### Exercise description
Keep only the lines where "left" appears.

### Dataset extract
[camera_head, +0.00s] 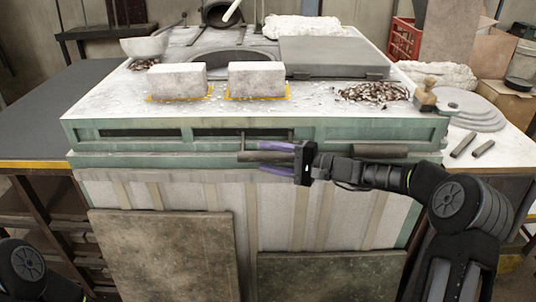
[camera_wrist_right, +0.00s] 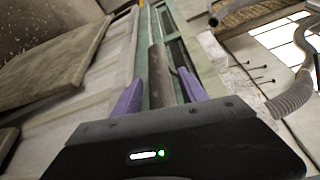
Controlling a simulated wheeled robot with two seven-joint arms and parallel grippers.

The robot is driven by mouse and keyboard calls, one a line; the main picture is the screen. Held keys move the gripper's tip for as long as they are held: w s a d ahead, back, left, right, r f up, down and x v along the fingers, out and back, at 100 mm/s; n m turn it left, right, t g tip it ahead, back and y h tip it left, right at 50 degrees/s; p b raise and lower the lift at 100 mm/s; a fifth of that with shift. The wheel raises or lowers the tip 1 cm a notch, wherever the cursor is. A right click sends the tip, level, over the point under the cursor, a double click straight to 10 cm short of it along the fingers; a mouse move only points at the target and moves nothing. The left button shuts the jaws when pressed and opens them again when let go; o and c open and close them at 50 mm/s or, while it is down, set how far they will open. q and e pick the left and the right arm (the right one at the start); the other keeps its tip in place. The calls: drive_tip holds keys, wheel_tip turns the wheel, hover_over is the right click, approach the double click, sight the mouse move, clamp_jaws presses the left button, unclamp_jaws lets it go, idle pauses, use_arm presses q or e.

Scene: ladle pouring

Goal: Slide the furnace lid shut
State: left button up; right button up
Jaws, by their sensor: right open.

### Result of this exercise
The robot is driven by mouse and keyboard calls, one a line; the main picture is the screen. Held keys move the gripper's tip for as long as they are held: w s a d ahead, back, left, right, r f up, down and x v along the fingers, out and back, at 100 mm/s; n m turn it left, right, t g tip it ahead, back and y h tip it left, right at 50 degrees/s; p b raise and lower the lift at 100 mm/s; a fifth of that with shift. The wheel raises or lowers the tip 1 cm a notch, wherever the cursor is. A right click sends the tip, level, over the point under the cursor, a double click straight to 10 cm short of it along the fingers; a mouse move only points at the target and moves nothing. The left button shuts the jaws when pressed and opens them again when let go; o and c open and close them at 50 mm/s or, while it is down, set how far they will open. q and e pick the left and the right arm (the right one at the start); the other keeps its tip in place. The calls: drive_tip holds keys, wheel_tip turns the wheel, hover_over is the right click, approach the double click, sight the mouse move, clamp_jaws presses the left button, unclamp_jaws lets it go, idle pauses, use_arm presses q or e.
State: left button up; right button up

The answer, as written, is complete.